§ WHAT TO WORK ON: Copy each line of the data below exactly, leaving out pictures.

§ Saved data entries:
□ □ □
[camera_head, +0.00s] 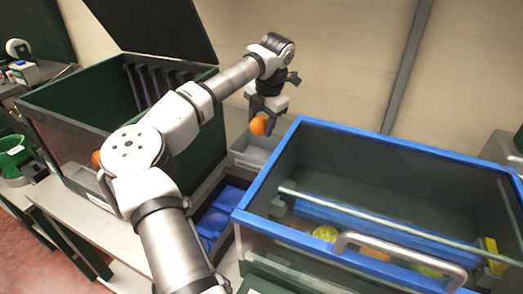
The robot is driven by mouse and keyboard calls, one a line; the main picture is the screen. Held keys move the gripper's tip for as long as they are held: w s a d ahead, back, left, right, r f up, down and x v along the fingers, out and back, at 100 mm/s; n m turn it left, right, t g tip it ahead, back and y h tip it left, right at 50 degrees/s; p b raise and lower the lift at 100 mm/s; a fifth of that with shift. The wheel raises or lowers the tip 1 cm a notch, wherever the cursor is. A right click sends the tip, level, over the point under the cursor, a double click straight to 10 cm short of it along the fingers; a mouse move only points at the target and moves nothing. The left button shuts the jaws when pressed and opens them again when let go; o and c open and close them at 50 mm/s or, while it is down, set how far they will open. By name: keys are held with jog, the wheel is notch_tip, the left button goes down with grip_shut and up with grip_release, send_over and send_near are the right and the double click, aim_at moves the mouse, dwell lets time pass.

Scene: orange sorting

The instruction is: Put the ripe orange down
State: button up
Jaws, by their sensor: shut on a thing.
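My gripper (262,112) is shut on the ripe orange (259,126), near the middle of the head view. The orange is bright orange and hangs below the jaws, with its lower part showing. It is above or just behind a small grey tray (250,150); I cannot tell the exact height between them. The tray's inside is partly hidden by the blue-rimmed box. Another orange (96,158) shows at the left, partly hidden by my arm, at the dark green bin (70,95).
The blue-rimmed clear box (375,143) on the right has a metal handle (400,258) and holds yellow-green and orange fruit. A blue moulded tray (216,226) lies between box and bin. The bin's raised lid (150,30) stands behind my arm. A green round container (14,155) is far left.

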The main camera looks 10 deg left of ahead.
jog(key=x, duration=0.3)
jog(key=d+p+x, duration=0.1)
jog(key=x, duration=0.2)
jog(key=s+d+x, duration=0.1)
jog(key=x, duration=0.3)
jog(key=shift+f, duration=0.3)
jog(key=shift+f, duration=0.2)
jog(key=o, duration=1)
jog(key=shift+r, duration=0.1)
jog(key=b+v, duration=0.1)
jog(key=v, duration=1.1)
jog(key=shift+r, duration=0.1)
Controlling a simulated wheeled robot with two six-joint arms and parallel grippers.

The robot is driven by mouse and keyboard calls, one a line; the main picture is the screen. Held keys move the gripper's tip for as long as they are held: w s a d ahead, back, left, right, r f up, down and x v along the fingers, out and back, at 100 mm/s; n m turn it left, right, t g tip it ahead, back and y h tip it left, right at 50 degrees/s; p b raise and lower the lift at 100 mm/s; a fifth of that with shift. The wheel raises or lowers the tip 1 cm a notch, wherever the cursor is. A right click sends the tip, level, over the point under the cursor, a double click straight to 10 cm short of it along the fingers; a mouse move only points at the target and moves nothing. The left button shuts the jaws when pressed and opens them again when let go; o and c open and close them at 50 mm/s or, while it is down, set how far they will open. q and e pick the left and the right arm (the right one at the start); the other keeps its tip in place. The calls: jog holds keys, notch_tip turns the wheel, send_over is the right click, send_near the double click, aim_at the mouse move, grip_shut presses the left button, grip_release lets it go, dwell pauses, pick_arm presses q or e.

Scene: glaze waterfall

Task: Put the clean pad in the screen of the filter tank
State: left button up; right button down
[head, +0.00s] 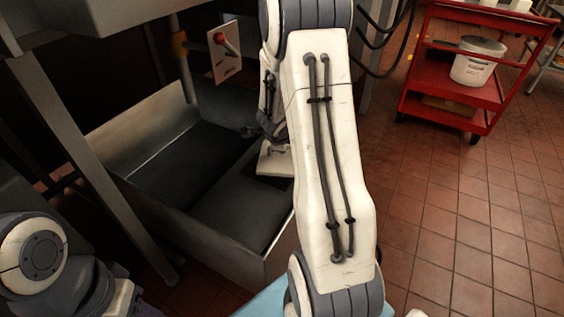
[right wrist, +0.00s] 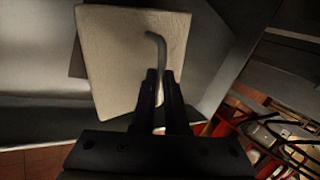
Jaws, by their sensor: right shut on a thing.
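The pale square pad (head: 273,158) with a bent grey handle is inside the filter tank (head: 148,133), near its right side. It also shows in the right wrist view (right wrist: 115,70). My right gripper (right wrist: 160,80) is shut on the handle (right wrist: 158,48), with the pad beyond the fingertips. In the head view my right arm hides part of the pad and tank. A dark flat edge shows behind the pad; I cannot tell whether it is the screen or whether the pad touches it. My left arm shows at the lower left, its gripper out of view.
A plate with a red lever (head: 224,46) hangs above the tank's back. A metal post (head: 95,165) stands at the tank's left front. A red cart (head: 460,100) with a white bucket (head: 476,64) stands at the right. The tiled floor (head: 450,210) is clear.

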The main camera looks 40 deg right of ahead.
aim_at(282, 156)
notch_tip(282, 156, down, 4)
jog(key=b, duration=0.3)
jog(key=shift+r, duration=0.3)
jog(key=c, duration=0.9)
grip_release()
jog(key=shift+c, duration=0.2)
□ □ □
§ ANSWER TO THIS PROBLEM:
[camera_head, +0.00s] 
The robot is driven by mouse and keyboard calls, one a line; the main picture is the screen. Held keys move the gripper's tip for as long as they are held: w s a d ahead, back, left, right, r f up, down and x v along the fingers, out and back, at 100 mm/s; n m turn it left, right, t g tip it ahead, back and y h tip it left, right at 50 degrees/s; p b raise and lower the lift at 100 mm/s; a fifth of that with shift. The wheel raises or lowers the tip 1 cm a notch, wherever the cursor is. A right click sends the tip, level, over the point under the cursor, a double click straight to 10 cm short of it along the fingers; a mouse move only points at the target and moves nothing. The left button shuts the jaws when pressed and opens them again when let go; o and c open and close them at 50 mm/s or, while it is down, set how far they will open. By name: keys are held with jog, the wheel is notch_tip, the left button goes down with grip_shut and up with grip_release, send_over and send_near are the right and the double click, aim_at moves the mouse, dwell lets time pass.

Scene: orange sorting

The instruction is: Put the ripe orange down
State: button up
Jaws, by their sensor: shut on a thing.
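My gripper (262,112) is shut on the ripe orange (259,126), near the middle of the head view. The orange is bright orange and hangs below the jaws, with its lower part showing. It is above or just behind a small grey tray (250,150); I cannot tell the exact height between them. The tray's inside is partly hidden by the blue-rimmed box. Another orange (96,158) shows at the left, partly hidden by my arm, at the dark green bin (70,95).
The blue-rimmed clear box (375,143) on the right has a metal handle (400,258) and holds yellow-green and orange fruit. A blue moulded tray (216,226) lies between box and bin. The bin's raised lid (150,30) stands behind my arm. A green round container (14,155) is far left.

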The main camera looks 10 deg left of ahead.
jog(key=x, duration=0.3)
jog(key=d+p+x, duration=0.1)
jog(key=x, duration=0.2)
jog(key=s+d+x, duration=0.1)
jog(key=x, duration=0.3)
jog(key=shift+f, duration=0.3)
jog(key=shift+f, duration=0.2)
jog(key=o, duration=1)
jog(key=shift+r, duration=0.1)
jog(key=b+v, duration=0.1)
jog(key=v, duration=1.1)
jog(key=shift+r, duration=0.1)
Controlling a simulated wheeled robot with two six-joint arms and parallel grippers.

The robot is driven by mouse and keyboard calls, one a line; the main picture is the screen. Held keys move the gripper's tip for as long as they are held: w s a d ahead, back, left, right, r f up, down and x v along the fingers, out and back, at 100 mm/s; n m turn it left, right, t g tip it ahead, back and y h tip it left, right at 50 degrees/s; p b raise and lower the lift at 100 mm/s; a fifth of that with shift. The wheel raises or lowers the tip 1 cm a notch, wherever the cursor is. A right click sends the tip, level, over the point under the cursor, a double click straight to 10 cm short of it along the fingers; a mouse move only points at the target and moves nothing. The left button shuts the jaws when pressed and opens them again when let go; o and c open and close them at 50 mm/s or, while it is down, set how far they will open. q and e pick the left and the right arm (the right one at the start); the other keeps its tip in place. The calls: jog holds keys, notch_tip turns the wheel, send_over is the right click, send_near the double click, aim_at the mouse move, grip_shut presses the left button, grip_release lets it go, dwell pauses, pick_arm presses q or e.

Scene: glaze waterfall

Task: Put the clean pad in the screen of the filter tank
State: left button up; right button down
[head, +0.00s] 
[right wrist, +0.00s] 
Jaws, by their sensor: right shut on a thing.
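The pale square pad (head: 273,158) with a bent grey handle is inside the filter tank (head: 148,133), near its right side. It also shows in the right wrist view (right wrist: 115,70). My right gripper (right wrist: 160,80) is shut on the handle (right wrist: 158,48), with the pad beyond the fingertips. In the head view my right arm hides part of the pad and tank. A dark flat edge shows behind the pad; I cannot tell whether it is the screen or whether the pad touches it. My left arm shows at the lower left, its gripper out of view.
A plate with a red lever (head: 224,46) hangs above the tank's back. A metal post (head: 95,165) stands at the tank's left front. A red cart (head: 460,100) with a white bucket (head: 476,64) stands at the right. The tiled floor (head: 450,210) is clear.

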The main camera looks 40 deg right of ahead.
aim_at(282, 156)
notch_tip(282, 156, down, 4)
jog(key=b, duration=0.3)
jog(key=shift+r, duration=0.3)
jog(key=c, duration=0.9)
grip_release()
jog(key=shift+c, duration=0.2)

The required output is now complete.